#### [What to do]
Leave out the pictures, and write out exactly the lines from the beginning of the material to the line holding "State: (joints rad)", that line included, and nothing else.
========================================
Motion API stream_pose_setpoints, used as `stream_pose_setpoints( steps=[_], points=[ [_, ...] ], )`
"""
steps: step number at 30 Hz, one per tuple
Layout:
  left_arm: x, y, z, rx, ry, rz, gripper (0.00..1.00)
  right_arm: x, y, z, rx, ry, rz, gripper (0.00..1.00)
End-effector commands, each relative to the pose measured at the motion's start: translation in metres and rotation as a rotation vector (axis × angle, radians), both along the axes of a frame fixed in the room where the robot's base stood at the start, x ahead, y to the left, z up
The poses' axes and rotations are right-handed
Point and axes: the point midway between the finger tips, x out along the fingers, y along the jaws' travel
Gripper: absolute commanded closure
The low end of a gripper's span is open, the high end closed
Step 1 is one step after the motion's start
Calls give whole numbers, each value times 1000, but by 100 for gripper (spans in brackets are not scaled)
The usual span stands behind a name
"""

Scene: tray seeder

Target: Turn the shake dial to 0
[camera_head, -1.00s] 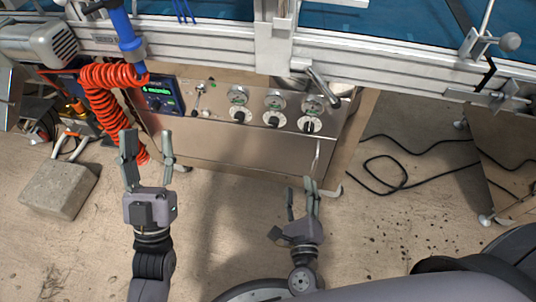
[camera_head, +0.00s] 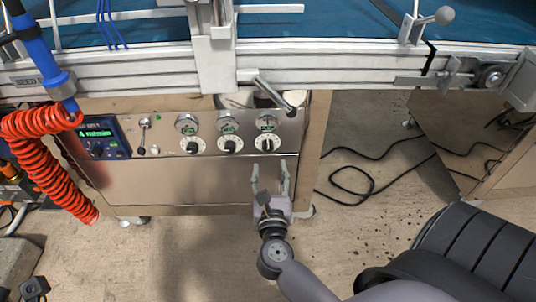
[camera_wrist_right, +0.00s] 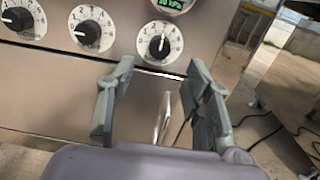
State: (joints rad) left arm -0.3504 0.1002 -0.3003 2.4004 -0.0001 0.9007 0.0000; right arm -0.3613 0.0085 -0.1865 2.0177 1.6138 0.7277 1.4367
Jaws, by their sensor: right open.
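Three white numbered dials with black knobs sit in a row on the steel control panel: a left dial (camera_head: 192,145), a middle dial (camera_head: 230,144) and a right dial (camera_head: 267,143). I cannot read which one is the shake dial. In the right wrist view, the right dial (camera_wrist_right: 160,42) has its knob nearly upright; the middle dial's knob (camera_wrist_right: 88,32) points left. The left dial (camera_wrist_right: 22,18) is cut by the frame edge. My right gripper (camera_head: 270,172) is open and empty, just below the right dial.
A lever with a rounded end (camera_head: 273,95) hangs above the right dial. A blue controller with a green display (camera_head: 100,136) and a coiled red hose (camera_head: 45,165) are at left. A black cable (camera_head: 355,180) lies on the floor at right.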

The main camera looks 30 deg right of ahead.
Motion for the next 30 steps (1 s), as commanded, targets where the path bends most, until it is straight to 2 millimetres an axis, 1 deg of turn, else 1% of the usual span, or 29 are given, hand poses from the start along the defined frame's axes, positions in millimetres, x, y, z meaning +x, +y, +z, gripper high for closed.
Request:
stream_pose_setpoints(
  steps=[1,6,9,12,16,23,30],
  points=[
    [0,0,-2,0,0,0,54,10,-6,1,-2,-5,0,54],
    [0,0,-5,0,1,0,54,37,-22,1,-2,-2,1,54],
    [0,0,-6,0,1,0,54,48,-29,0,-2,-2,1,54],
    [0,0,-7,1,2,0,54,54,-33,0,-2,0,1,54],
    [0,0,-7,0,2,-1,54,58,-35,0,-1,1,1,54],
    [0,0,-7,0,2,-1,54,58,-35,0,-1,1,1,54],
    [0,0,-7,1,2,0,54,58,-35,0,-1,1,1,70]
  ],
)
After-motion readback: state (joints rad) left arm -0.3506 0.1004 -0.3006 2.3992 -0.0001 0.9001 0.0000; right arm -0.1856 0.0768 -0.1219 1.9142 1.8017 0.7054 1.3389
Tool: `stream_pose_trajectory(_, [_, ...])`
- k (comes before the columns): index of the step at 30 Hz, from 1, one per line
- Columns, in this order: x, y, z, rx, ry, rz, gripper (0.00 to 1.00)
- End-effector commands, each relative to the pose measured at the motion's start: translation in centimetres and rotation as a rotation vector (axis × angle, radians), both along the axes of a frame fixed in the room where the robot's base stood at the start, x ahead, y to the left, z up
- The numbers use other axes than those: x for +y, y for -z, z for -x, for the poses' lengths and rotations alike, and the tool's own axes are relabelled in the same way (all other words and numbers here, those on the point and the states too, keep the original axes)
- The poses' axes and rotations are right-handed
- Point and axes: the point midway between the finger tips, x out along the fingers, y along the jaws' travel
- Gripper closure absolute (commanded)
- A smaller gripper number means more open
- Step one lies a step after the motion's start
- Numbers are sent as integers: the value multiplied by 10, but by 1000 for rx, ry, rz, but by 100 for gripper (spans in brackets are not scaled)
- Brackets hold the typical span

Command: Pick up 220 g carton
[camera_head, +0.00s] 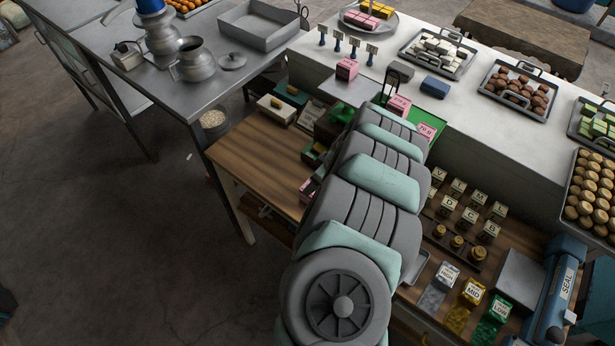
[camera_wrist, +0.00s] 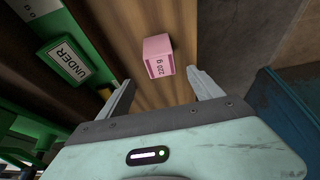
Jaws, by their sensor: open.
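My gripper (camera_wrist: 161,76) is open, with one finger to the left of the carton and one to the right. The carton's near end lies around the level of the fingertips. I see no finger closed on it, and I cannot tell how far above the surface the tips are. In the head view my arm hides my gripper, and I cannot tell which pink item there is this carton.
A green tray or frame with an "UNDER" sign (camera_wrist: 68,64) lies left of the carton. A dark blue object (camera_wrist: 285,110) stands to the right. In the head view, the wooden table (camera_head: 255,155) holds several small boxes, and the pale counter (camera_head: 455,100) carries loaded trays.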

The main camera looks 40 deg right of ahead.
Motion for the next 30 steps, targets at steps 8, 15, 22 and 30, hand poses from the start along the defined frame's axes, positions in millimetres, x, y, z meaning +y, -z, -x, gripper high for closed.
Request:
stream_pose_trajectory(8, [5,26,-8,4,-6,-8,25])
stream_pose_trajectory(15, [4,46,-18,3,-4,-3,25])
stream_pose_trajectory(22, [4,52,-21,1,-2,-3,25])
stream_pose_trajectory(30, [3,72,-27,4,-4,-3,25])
========================================
#### [Output of the task]
Motion API stream_pose_setpoints, used as `stream_pose_setpoints( steps=[_], points=[ [_, ...] ], )`
"""
steps: step number at 30 Hz, one per tuple
Layout:
  left_arm: x, y, z, rx, ry, rz, gripper (0.00..1.00)
  right_arm: x, y, z, rx, ry, rz, gripper (0.00..1.00)
End-effector commands, each relative to the pose measured at the motion's start: translation in metres and rotation as a rotation vector (axis × angle, radians), both along the axes of a frame fixed in the room where the robot's base stood at the start, x ahead, y to the left, z up
The poses' axes and rotations are right-handed
Point and axes: the point midway between the finger tips, x out along the fingers, y along the jaws' travel
Gripper: absolute commanded closure
The low end of a gripper's span is open, the high end closed
Step 1 is one step after the motion's start
Calls give whole numbers, each value times 1000, but by 100 for gripper (spans in brackets are not scaled)
The usual span stands behind a name
"""

Scene: tray seeder

Target: Turn the shake dial to 0
[camera_head, -1.00s] 
[camera_head, +0.00s] 
[camera_wrist_right, +0.00s] 
State: (joints rad) left arm -0.3504 0.1002 -0.3003 2.4004 -0.0001 0.9007 0.0000; right arm -0.3613 0.0085 -0.1865 2.0177 1.6138 0.7277 1.4367

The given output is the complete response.